## Robot episode data
•••••

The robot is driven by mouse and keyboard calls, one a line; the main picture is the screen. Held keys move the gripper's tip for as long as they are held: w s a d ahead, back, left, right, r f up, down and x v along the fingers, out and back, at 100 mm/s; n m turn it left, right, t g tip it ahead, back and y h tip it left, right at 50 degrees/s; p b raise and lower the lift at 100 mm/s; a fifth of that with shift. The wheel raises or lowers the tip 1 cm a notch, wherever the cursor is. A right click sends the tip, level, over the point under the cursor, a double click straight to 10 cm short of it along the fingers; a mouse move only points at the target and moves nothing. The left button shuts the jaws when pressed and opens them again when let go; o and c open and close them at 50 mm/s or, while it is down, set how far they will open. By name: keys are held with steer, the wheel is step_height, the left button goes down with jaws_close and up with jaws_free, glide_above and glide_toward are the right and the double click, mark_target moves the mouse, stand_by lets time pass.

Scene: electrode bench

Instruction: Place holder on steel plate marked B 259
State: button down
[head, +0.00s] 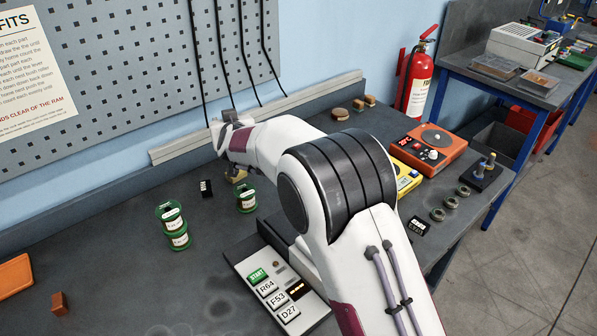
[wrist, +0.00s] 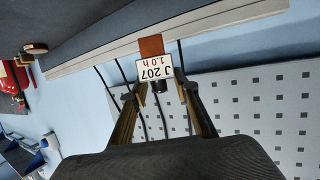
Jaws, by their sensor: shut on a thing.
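In the wrist view my gripper (wrist: 160,87) is shut on a small thing between its two fingertips. A white tag reading "J 207 1.0 h" (wrist: 154,68) shows upside down at the fingertips, with a red-brown block (wrist: 151,46) directly beyond it. The held thing seems to be the holder, but its full shape is hidden. The bench surface shows at the top of the wrist view, apart from the fingers. In the head view my arm hides most of the gripper, near the wall trunking. I cannot make out a plate marked B 259 in either view.
Green-ended labelled pots (head: 178,240) and another one (head: 246,198) stand on the bench, near a small black tag (head: 206,188). A START panel (head: 258,276) lies in front. An orange device (head: 430,148) and dark rings (head: 438,214) are at right. The bench's left middle has free room.

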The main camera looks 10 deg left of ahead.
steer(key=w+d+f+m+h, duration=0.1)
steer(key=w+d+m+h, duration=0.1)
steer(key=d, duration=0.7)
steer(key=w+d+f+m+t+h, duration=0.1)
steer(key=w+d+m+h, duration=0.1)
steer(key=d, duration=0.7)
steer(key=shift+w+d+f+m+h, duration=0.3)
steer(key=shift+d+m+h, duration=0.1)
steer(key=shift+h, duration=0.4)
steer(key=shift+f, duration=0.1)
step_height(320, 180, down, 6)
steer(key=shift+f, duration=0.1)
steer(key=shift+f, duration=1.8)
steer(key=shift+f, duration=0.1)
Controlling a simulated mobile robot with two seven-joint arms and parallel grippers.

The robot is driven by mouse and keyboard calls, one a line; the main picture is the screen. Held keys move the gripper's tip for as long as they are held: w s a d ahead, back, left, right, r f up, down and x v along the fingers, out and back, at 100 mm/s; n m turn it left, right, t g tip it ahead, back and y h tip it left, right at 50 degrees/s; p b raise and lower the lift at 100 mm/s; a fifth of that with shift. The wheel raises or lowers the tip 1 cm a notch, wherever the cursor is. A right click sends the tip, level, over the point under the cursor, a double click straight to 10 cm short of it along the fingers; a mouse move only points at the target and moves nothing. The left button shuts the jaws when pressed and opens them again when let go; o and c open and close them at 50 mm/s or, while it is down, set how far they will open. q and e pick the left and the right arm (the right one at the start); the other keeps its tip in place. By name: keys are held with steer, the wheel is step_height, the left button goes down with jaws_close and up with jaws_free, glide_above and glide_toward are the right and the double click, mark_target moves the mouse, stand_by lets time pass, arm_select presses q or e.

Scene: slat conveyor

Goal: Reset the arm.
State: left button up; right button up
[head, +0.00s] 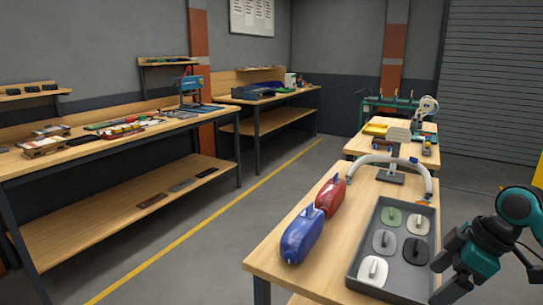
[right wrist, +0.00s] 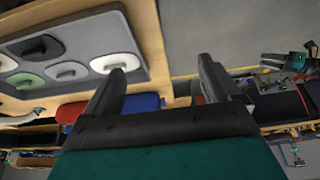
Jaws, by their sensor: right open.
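My right gripper (head: 440,279) is at the lower right in the head view, beside the right edge of the grey tray. In the right wrist view its two fingers (right wrist: 158,78) are spread apart with nothing between them. A teal and black gripper, my left one (right wrist: 268,62), shows small at the upper right of the right wrist view. Its fingers are too small to read. My left arm does not show in the head view.
The grey tray (head: 353,272) on the wooden table (head: 268,262) holds several handled blocks. A blue finned body (head: 302,236) and a red one (head: 330,196) lie left of it. A white arch (head: 395,160) stands behind. Open floor lies left of the table.

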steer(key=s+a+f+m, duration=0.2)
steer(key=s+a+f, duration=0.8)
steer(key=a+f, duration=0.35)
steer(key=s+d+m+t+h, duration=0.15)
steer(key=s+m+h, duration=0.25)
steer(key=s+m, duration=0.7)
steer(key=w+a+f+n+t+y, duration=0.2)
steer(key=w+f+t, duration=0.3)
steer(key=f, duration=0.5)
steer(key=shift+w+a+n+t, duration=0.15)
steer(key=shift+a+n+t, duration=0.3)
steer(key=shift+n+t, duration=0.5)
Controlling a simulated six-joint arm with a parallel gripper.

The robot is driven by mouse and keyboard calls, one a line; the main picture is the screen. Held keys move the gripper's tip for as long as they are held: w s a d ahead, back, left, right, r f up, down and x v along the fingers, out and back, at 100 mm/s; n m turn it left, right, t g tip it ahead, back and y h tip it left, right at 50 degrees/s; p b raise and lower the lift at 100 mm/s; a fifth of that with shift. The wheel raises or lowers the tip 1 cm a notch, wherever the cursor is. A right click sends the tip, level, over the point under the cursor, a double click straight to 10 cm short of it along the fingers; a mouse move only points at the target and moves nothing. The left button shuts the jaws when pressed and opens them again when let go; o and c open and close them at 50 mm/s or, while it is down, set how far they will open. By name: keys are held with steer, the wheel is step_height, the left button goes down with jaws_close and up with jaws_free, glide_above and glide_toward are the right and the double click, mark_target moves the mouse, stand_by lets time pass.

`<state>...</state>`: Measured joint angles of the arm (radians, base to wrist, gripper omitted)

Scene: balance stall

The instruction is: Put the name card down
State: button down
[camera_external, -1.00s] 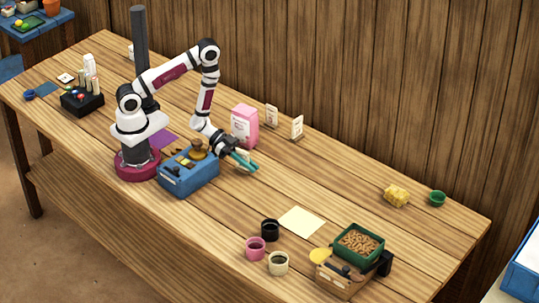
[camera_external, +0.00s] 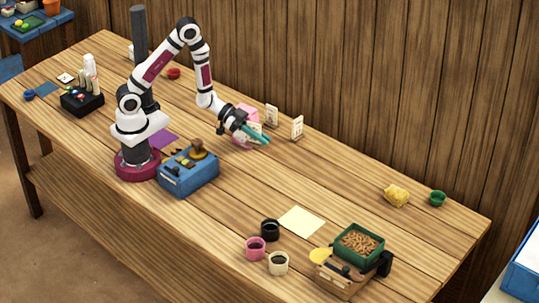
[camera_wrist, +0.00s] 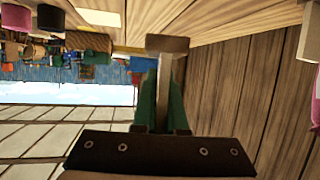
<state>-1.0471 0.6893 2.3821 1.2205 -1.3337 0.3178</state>
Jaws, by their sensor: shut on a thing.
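My gripper (camera_external: 262,138) has teal fingers and is in the air in front of the pink box. It is shut on a name card, whose pale face (camera_external: 254,128) shows beside the fingers in the outside view. In the wrist view the held card (camera_wrist: 158,90) is almost edge-on between the green fingers, with its brown base (camera_wrist: 167,43) beyond the tips. The fingers partly hide the held card.
The pink box (camera_external: 247,112) is partly hidden behind my gripper. A blue case (camera_external: 188,178) stands near my base. A pale sheet (camera_external: 301,221), cups and a green tray (camera_external: 376,256) are toward the front right. The table between the standing cards and the yellow sponge-like block (camera_external: 396,196) is clear.

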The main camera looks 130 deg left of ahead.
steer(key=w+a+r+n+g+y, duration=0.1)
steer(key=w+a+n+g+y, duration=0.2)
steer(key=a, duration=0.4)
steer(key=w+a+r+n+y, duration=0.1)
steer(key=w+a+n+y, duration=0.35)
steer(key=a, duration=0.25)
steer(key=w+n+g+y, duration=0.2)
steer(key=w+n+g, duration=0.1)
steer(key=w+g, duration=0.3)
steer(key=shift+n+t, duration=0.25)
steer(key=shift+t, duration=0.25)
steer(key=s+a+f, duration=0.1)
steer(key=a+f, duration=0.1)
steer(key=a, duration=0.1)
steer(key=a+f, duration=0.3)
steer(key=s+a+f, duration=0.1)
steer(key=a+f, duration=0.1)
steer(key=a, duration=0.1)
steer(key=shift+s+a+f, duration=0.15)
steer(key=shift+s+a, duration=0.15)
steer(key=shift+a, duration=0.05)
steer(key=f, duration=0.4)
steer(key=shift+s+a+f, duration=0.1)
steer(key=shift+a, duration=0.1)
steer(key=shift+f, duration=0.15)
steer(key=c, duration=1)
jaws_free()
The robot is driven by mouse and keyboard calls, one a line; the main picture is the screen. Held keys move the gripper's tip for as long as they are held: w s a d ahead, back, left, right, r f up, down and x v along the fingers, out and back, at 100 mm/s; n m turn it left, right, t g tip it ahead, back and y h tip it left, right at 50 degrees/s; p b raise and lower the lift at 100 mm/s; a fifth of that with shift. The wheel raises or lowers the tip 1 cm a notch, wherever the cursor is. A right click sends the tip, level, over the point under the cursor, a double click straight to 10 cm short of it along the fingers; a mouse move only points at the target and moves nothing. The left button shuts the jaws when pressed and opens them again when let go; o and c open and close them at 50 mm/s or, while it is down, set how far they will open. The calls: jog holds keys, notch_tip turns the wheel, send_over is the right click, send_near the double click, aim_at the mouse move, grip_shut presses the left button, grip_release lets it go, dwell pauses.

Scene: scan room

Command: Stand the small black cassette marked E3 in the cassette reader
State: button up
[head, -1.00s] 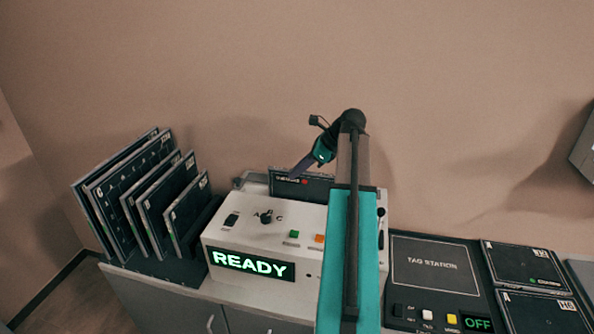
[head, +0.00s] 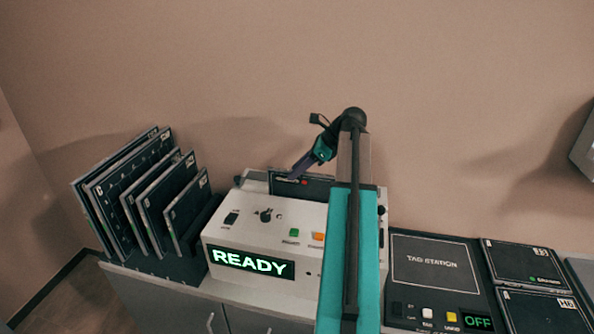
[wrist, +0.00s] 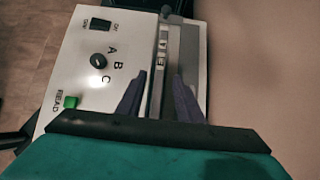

•••••

## GIVEN REQUEST
Both the line containing "Goal: Reset the arm." and the line containing "[right wrist, +0.00s]" belong in the copy, along with every line between them. Reproduce that stretch exactly, without the pictures.

## RESPONSE
Goal: Reset the arm.
State: left button up; right button up
[head, +0.00s] 
[right wrist, +0.00s] 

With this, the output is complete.